Apache NiFi: Mapping a csv with multiple columns to create new rows


I found a similar question on stack overflow. This approach worked fine with just a couple of columns But I realised this method is not possible for csv's with a large number of Columns.

I have a csv with 75 columns. I decided to follow this approach (Same link as mentioned above). As asked to do in that question. I added the UpdateRecord processor and added the CSVReader and CSVWriter. Then as told I entered my SchemaText. Which was pretty long as it required me to define the entire 70 columns.

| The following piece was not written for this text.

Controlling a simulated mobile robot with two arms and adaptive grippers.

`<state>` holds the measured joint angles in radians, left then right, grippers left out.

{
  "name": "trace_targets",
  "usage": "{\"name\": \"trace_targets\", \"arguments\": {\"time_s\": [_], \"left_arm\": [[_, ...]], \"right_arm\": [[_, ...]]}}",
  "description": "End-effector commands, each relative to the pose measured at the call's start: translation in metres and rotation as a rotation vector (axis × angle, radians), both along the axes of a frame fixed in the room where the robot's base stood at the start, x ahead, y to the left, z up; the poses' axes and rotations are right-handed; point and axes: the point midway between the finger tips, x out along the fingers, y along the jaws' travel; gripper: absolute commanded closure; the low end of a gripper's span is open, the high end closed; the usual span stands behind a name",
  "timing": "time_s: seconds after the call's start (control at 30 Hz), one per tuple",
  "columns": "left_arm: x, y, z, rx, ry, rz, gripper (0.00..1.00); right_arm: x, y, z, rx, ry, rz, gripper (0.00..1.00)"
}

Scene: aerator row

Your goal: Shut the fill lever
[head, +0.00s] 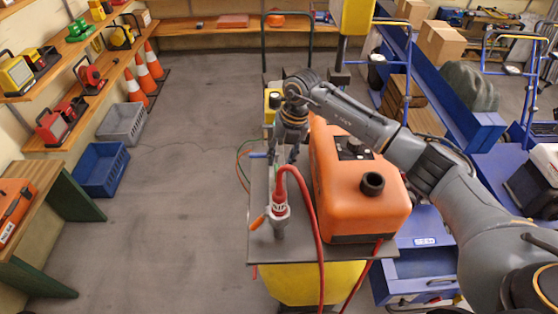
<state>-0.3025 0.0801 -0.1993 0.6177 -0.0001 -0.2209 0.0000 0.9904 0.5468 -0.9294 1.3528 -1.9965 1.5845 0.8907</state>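On the cart's grey top (262,190) stands a red hose fitting (280,208) with a small orange lever (258,222) sticking out to its left. A second, blue lever (258,155) points left farther back, just beside my right gripper (285,156). The labels are not readable, so I cannot tell which is the fill lever. My right gripper points down over the back valve, whose body it mostly hides. Its fingers look a little apart, but whether they touch or hold anything is not clear. My left gripper is not in view.
A large orange tank (355,190) stands right of the fittings, under my right forearm. A red hose (316,225) loops down the cart's front. Shelves, orange cones (144,80) and crates (102,171) line the left wall. The floor (185,190) left of the cart is clear.

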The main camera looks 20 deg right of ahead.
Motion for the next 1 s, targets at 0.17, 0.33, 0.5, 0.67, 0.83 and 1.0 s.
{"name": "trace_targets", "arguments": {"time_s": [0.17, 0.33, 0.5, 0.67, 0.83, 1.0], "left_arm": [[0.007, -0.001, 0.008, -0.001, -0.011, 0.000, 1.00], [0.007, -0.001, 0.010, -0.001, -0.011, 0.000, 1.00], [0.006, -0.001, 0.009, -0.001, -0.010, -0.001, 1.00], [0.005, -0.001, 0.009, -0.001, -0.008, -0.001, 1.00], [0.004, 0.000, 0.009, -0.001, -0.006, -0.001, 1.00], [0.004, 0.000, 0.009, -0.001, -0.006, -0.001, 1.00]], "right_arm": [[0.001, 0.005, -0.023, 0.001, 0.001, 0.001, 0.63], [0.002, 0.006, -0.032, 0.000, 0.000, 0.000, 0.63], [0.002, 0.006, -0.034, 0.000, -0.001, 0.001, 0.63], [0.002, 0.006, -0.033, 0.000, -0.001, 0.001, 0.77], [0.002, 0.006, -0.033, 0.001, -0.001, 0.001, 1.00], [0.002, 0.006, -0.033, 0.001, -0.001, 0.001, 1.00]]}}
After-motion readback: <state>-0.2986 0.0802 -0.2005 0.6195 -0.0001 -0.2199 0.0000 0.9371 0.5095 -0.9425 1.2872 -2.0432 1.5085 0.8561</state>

Then CSVRecordSetWriter was told to be invalid.

I realised after a certain number of column definitions I included in the schema it became invalid.

Part of my schema looks like this:

{
   "type":"record",
   "name":"test2.csv",
   "namespace":"my.namespace",
   "fields":[
      {
         "name":"download",
         "type":"string"
      },
      {
         "name":"upload",
         "type":"string"
      }
      .
      .
      .
      .
      {
         "name":"operatorId",
         "type":"string"
      },
      {
         "name":"errorCode",
         "type":"string"
      }      
   ]
}

Also my csv contains headers.

Objective: I need to map the data in the errorCode Column to a new column named errorMean. Hope you can suggest a method I can achieve this. Fell free to give a solution which can even completely skip the process of writing down the Schema Text.


Solution

  • I found a similar question on stack overflow. This approach worked fine with just a couple of columns But I realised this method is not possible for csv's with a large number of Columns.

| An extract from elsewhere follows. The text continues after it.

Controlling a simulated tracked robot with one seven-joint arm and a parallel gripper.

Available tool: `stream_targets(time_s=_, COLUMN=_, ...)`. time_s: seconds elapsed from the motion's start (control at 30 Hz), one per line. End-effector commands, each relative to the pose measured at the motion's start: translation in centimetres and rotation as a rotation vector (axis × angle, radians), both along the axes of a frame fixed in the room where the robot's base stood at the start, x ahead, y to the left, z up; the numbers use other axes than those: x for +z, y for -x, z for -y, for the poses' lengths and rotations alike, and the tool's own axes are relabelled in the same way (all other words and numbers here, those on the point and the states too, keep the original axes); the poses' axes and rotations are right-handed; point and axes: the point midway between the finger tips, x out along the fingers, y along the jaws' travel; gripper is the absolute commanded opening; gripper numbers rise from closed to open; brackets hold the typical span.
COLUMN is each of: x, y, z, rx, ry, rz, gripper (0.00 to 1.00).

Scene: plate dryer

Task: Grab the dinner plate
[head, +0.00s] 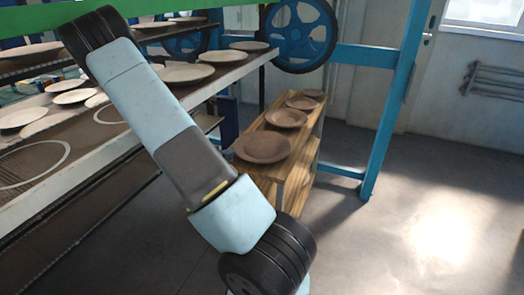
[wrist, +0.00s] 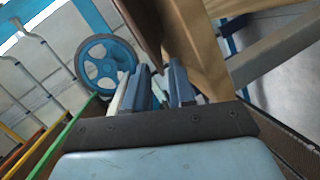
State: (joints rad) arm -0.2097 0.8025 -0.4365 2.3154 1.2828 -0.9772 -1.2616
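The nearest and largest brown plate (head: 263,147) lies on a wooden bench (head: 292,172) in the middle of the head view. Two smaller brown plates, (head: 286,118) and (head: 302,103), lie behind it in a row. In the wrist view, my gripper (wrist: 163,88) has its blue fingers apart, with a gap between them. A dark brown edge (wrist: 143,30), which looks like a plate seen edge-on, comes down to the fingertips. I cannot tell whether it touches them. My gripper is out of sight in the head view, where my arm crosses the front.
A long rack at left carries several pale plates, one being (head: 187,73). A blue wheel (head: 300,35) and a blue post (head: 392,110) stand behind the bench. In the wrist view, pale wood (wrist: 205,45) is close by the fingers. The floor (head: 420,220) at right is clear.

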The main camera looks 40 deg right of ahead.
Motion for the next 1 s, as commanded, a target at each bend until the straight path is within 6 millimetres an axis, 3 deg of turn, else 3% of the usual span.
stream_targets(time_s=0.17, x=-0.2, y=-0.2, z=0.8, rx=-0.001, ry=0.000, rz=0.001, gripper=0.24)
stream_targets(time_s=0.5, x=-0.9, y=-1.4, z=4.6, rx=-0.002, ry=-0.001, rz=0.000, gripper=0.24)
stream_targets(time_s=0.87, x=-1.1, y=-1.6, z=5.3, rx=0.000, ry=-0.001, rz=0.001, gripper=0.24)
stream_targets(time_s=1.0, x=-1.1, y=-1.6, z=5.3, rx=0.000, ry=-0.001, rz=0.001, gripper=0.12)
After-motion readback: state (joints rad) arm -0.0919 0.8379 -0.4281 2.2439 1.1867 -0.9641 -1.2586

    To avoid providing a very large schema, you set the CSVReader's Schema Access Strategy to Infer Schema and CSVRecordSetWriter's Schema Access Strategy to Inherit Record Schema. So when the CSV is read, the schema will be inferred. The same schema will then be used to write the CSV.

    enter image description here

    The rest of the mapping works the same as described in the answer you linked.